## Required task
Below are records. Copy every line with "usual" in it.

## Provided information

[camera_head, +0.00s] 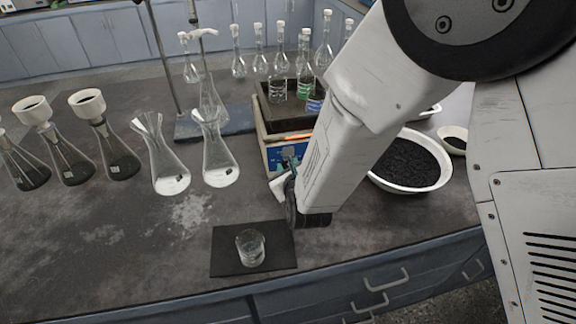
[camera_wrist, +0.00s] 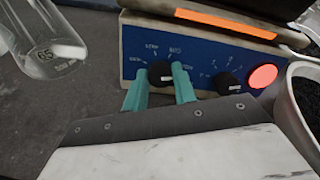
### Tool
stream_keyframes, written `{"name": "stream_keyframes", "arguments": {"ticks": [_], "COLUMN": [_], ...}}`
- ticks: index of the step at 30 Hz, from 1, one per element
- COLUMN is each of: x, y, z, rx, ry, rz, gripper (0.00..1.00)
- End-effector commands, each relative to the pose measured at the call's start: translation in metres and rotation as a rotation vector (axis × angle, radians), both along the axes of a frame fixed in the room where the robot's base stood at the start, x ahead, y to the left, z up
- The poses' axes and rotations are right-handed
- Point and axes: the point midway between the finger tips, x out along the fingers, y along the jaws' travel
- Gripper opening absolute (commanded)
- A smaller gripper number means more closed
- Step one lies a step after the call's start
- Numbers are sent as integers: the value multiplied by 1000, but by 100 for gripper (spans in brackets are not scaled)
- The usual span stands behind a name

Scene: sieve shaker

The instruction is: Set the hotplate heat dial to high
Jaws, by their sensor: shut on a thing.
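The hotplate (camera_head: 264,143) stands on the bench under a dark tray, partly hidden by my arm. Its blue front panel (camera_wrist: 200,52) fills the upper part of the wrist view. The left dial (camera_wrist: 160,70) is black with a white mark pointing to the right, and has small word labels around it that I cannot read surely. My gripper (camera_wrist: 163,77) has its teal fingers on either side of this dial, shut on it. In the head view my gripper (camera_head: 288,163) is at the panel. A second black dial (camera_wrist: 229,84), with small tick labels, sits to the right, untouched.
A round red light (camera_wrist: 262,77) and an orange strip (camera_wrist: 226,23) show on the hotplate. A glass flask (camera_wrist: 50,45) stands close at left. A white bowl of dark grains (camera_head: 408,162) stands at right. A beaker (camera_head: 250,247) sits on a dark mat in front.

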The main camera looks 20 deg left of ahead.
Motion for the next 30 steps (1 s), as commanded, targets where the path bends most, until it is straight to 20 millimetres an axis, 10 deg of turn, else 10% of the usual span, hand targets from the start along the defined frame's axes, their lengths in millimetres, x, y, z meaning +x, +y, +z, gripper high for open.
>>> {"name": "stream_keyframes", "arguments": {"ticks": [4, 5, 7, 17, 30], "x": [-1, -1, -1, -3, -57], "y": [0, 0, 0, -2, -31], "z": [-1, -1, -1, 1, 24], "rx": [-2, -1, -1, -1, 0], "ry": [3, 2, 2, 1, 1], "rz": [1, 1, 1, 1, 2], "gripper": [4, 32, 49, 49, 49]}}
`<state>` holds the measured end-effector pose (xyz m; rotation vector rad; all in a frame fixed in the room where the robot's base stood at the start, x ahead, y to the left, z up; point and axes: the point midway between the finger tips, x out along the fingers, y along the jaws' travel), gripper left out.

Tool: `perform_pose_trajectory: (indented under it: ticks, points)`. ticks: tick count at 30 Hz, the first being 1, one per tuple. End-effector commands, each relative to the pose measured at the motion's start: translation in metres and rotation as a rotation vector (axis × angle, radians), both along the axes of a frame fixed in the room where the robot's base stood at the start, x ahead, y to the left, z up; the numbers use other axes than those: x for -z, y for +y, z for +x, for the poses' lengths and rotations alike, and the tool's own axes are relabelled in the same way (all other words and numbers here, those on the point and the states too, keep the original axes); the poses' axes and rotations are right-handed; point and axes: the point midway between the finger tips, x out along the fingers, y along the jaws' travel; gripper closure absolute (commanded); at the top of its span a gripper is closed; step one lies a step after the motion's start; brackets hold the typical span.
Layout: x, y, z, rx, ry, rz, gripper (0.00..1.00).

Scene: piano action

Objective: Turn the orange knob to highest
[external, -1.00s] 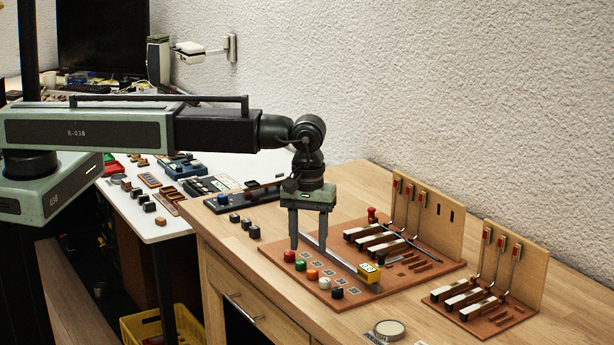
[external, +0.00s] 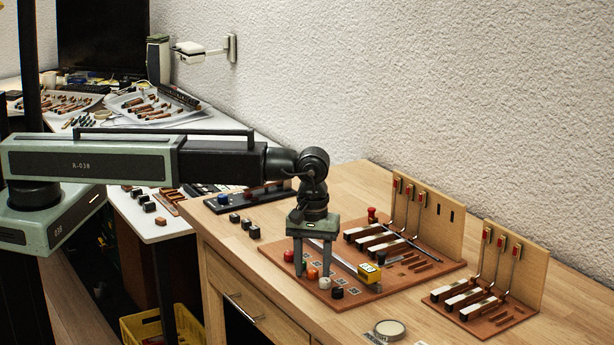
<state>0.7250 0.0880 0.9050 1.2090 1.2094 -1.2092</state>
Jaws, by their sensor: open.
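The orange knob (external: 312,274) sits in a row of small coloured knobs on the near left side of a brown board (external: 388,292). My gripper (external: 313,271) points straight down over this row and is open. One finger shows on each side of the orange knob in the picture. I cannot tell whether the fingers touch it. The finger on the left hides the green knob.
A red knob (external: 289,255) lies to the left in the row. A white knob (external: 325,283) and a black knob (external: 338,293) lie to the right. A yellow block (external: 370,273) and piano key models (external: 375,242) stand farther right on the board.

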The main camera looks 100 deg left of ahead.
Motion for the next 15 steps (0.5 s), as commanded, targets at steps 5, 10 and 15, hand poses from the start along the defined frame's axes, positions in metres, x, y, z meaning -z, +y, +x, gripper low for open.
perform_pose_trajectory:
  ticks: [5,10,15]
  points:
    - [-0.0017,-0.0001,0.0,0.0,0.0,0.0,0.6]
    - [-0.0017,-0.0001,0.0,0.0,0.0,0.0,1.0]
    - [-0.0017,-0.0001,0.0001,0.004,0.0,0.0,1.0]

## Exercise answer
- The usual span stands behind a name
Motion for the next 30 steps (1 s), as commanded, targets where the path bends most, until it is straight to 20 millimetres an axis, 10 deg of turn, else 10% of the usual span, hand targets from the start along the defined frame's axes, their lengths in millimetres, x, y, z meaning +x, +y, +z, gripper high for open.

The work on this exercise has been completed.